Perhaps, the single most worrying threat for all of us is that of de-risking. If not attenuated, de-risking can result in the disconnection of our economies from international financial intermediation, with dire consequences for international settlements, trade financing and remittances. In Jamaica and Guyana, where remittances constitute up to 30% of GDP; in Barbados, Trinidad and Tobago and The Bahamas, where financial services are a significant contributor to employment and GDP, de-risking is like the Sword of Damocles hanging over our heads. The potential dislocation caused by de-risking will severely constrain government’s capacity to address low productivity, low investment levels, inadequate infrastructure and alternative energy. We look to the Bank group to increase and expand its support to us, so that we can systematically and innovatively address these vulnerabilities at the policy, financial and institutional levels, and to assist in maintaining our progress towards greater equity and sustainability. To this end, we desire urgent and continuous dialogue with the Bank group, so that these issues can be properly ventilated, practical and workable solutions developed and adequate resources provided and disbursed with an ease and timeliness that allow for maximum benefits to be derived.

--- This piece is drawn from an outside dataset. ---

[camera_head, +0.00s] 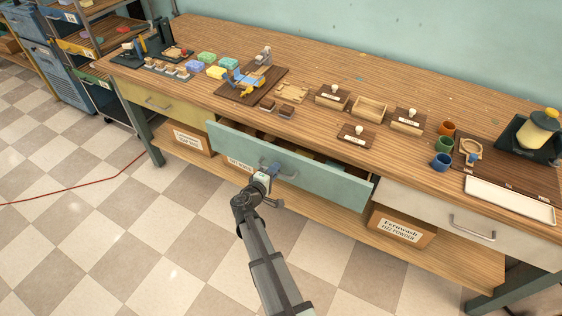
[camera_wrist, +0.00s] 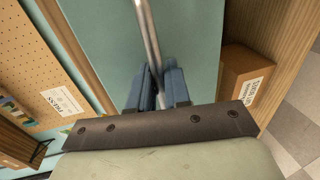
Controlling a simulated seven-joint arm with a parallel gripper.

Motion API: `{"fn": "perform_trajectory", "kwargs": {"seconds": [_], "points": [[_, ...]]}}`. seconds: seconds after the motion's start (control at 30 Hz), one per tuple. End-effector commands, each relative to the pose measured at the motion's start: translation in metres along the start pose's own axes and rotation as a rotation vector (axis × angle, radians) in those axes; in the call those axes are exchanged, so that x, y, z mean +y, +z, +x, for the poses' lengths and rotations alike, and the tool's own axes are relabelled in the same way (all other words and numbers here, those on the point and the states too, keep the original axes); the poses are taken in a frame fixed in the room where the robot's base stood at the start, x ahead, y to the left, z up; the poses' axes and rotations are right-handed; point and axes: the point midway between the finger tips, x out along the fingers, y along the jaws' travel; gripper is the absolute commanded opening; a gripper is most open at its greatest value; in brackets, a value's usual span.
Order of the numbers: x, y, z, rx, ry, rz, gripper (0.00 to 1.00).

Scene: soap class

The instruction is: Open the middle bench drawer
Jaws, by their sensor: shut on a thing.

These and other challenges demand as much of our urgent financial, institutional and technical attention as they necessitate an enhanced role for the Bank. So far, the Bank’s support continues to be dominated by infrastructure and public sector modernization operations. In 2015, there was an increase in approvals for only one of our constituency members, Jamaica, which largely accounted for overall approvals of Sovereign Guaranteed (SG) loans growing by 24 percent. If Jamaica is excluded, however, cumulative approvals for the other 4 countries of the Constituency declines by 45 percent, a most untenable situation in light of the pressing problems highlighted earlier. Another unflattering statistic is that of disbursements, which declined by 5 percent or US$290 million, even though the regional portfolio of projects increased from 52 in 2014 to 56 in 2015. Not surprisingly, net flows to the region were negative $83 million. As if that were not bad enough, Guyana, the only D2 category member that qualifies for FSO blended resources, suffered a negative net flow of US$3 million. In 2016, with the current portfolio of approval balances, we expect that debt service payments to the Bank by the Constituency will total at least $247 million.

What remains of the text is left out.